Fort Bliss Temporary Unit of Action Facility

Clark's technical expertise, excellent management skills, commitment to safety, positive attitude, and ability to work in unimaginable time frames to overcome the many challenges were key factors in fully satisfying the expectations of the Corps of Engineers, Fort Bliss, and the 4th Brigade of the Cavalry Division.
Christoper W. Martin, Colonel, U.S. Army Corps of Engineers, District Commander
Fort Bliss, Texas
U.S. Army Corps of Engineers
935,000 Square Feet
Year Completed: 

The $171 million Temporary Unit of Action Facility at Biggs Army Airfield in Fort Bliss, Texas, supported a brigade under the U.S. Army’s Modular Force transformation program.
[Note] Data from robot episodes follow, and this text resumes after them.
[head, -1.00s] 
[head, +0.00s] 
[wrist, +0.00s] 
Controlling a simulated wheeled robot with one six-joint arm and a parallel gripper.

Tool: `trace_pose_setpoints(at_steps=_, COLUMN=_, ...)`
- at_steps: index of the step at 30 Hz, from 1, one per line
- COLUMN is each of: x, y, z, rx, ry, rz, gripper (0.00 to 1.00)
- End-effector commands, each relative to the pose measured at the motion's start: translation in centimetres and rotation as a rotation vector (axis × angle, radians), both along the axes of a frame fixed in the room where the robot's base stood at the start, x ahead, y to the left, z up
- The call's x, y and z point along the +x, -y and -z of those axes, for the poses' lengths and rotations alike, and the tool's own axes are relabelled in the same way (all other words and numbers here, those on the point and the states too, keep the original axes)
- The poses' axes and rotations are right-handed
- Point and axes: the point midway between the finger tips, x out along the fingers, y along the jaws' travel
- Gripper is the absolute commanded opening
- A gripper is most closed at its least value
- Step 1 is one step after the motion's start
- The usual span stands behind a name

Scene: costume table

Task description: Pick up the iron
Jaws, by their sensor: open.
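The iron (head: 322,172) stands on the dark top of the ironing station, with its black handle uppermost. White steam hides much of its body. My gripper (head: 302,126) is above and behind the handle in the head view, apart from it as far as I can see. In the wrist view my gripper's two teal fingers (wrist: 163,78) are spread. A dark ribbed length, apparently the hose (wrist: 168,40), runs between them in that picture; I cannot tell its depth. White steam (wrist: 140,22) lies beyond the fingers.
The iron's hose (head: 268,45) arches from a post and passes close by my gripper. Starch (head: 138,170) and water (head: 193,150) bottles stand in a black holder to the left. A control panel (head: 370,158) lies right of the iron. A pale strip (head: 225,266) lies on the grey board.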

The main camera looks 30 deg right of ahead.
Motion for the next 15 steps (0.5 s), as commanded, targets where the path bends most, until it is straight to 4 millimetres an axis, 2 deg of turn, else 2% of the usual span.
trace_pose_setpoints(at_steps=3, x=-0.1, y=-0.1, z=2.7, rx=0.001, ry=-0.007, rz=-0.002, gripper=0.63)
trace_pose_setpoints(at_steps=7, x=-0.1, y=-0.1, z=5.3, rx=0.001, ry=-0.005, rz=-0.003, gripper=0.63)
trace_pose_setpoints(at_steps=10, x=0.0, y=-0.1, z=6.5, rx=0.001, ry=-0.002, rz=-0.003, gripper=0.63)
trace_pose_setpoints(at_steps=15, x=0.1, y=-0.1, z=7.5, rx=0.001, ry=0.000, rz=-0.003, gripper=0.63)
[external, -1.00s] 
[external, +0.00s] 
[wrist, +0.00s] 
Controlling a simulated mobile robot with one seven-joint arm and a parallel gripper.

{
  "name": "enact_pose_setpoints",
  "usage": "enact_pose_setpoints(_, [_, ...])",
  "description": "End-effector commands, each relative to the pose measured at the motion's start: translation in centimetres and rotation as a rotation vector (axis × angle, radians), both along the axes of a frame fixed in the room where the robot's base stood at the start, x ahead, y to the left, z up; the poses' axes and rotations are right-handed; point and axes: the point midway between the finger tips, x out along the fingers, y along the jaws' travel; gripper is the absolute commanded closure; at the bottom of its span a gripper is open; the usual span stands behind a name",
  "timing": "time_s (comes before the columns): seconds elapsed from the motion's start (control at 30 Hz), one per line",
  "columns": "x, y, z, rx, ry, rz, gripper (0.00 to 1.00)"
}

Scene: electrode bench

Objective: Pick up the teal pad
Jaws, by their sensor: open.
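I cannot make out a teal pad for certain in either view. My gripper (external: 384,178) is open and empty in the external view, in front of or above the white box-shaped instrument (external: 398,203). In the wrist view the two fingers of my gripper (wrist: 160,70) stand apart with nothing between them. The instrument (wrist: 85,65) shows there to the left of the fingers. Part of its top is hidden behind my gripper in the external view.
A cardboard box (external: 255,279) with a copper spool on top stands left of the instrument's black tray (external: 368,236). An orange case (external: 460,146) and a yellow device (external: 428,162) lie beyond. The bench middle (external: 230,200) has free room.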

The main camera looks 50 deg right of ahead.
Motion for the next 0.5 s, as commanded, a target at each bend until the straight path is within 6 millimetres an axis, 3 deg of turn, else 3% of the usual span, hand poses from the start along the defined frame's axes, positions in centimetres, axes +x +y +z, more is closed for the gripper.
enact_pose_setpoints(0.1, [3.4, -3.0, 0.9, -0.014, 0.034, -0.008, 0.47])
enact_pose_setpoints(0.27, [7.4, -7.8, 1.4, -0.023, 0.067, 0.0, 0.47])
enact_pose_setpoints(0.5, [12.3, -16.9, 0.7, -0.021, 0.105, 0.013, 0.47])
Clark successfully completed the turnover of all three phases of the construction eight months after construction began.

Fort Bliss is the home of the Air Defense Artillery Center of Excellence and is responsible for air defense artillery training of U.S. soldiers and various allied nation soldiers. It is also the home of the Seven Forces Command war-fighting units. The Fort Bliss Temporary Unit of Action Facility included 392 barracks, 13 laundry facilities, 20 storage buildings, 13 dayroom facilities and 65 administration buildings. In addition, Clark erected a 26,000 square-foot dining facility and five 10,000 square-foot tensioned fabric structures, which are used for combat vehicle maintenance.

Clark installed furniture throughout the facility. In the barracks, the dormitory-style bedroom furniture consisted of a bed, desk, night stand, bureau, and mirror. Office furniture included freestanding, movable desks, systems furniture, file cabinets, work benches, chairs, classroom tables, credenzas, and hutches. In addition, the team installed dining room tables and chairs in the dining facility.


U.S. Army Corps of Engineers, Fort Worth District recognized Clark for its safety record on the Temporary Unit of Action Facility project. The "Half Million Hour Club Member" award recognized that the project logged more than 500,000 exposure hours without a lost time accident. Clark also earned a "Zero Lost Time Award."